Gandy Dancer. “Is a hobo shovel stiff, a muck-stick artist”, a common laborer
Pearl Diver. A hobo dishwasher and who works for his meal.
Mush fakir. A hobo umbrella mender with a patch kit and a second-hand umbrella strapped to his back. (Evidently these guys were put out of business when larger stores began offering umbrella repair on their own.)
Bindle stiff. A hobo who carries his stuff in a sack on a stick, including toothbrush, “but he does NOT carry blankets”.
Kywah. An honest hobo pitchman peddling soap, perfume, jewelry, novelties, pens, knives and potatoes peelers.
Kewah. :Makes and sells articles such as willow stands…”
Scenery Bum. “A young tramp who bums it around the country, just for the fun of it.”
Ring-tail. “An ignorant, harmless tramp."
Fuzzy tail. “A smart aleck tramp, jack of all trades, a fourflusher, big bluff, false alarm, and piker of the worst sort, who most always carries a “punk kid” or “road kid” (a runaway boy).”

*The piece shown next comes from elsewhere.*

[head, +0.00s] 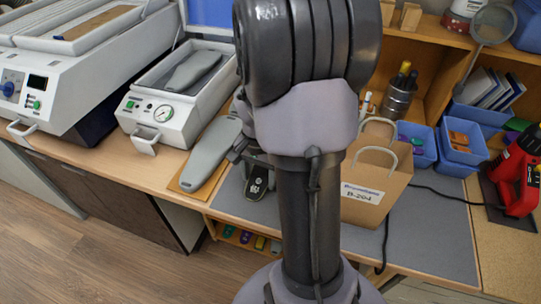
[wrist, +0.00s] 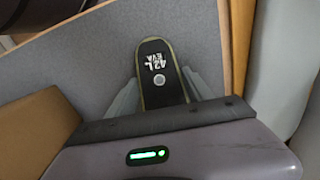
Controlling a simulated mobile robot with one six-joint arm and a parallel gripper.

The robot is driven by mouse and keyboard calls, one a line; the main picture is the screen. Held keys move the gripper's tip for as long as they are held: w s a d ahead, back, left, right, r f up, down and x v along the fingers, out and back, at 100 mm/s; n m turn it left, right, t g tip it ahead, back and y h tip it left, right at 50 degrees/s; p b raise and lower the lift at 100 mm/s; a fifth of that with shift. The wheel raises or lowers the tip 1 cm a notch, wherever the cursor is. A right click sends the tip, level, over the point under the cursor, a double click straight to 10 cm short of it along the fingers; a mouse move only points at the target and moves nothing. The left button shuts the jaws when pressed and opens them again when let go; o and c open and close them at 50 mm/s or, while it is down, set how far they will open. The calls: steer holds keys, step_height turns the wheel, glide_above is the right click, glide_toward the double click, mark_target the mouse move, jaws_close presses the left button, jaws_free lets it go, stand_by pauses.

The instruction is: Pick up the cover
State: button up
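A dark insole-shaped piece with a pale rim, which I take to be the cover, shows in the wrist view (wrist: 161,91). It carries white lettering like "42 L EVA" and a round pale spot. In the head view the dark piece (head: 257,187) is over the grey mat near the desk's front edge. My gripper (wrist: 161,75) has one finger along each side of it. The fingers are apart by about its width; whether they press on it or only flank it cannot be told. The near end is hidden by my gripper body.
Left of my arm, a grey foot form (head: 210,155) lies on a brown board beside a white press (head: 178,100) with a gauge. A paper bag (head: 374,185) stands on the mat to the right. Blue bins (head: 462,145) are behind it. Mat is bare at front right.

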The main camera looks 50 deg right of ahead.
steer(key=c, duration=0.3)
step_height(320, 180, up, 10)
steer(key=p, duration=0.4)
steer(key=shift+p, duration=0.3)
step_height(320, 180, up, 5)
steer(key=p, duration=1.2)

Dingbat. “An old tramp professional beggar who dings the main stem (begs on the main street).”
Stew bum. “An elderly tramp who wastes his time continually drinking rot booze.”
Jungle Buzzard. “A tramp who loves to eat but is too lazy to get the ingredients for a mulligan stew. He eats what is left when the gang leaves the jungle fire.” Yum.
Road Yegg. “A vicious tramp of the petty larceny type, a cheap crook.”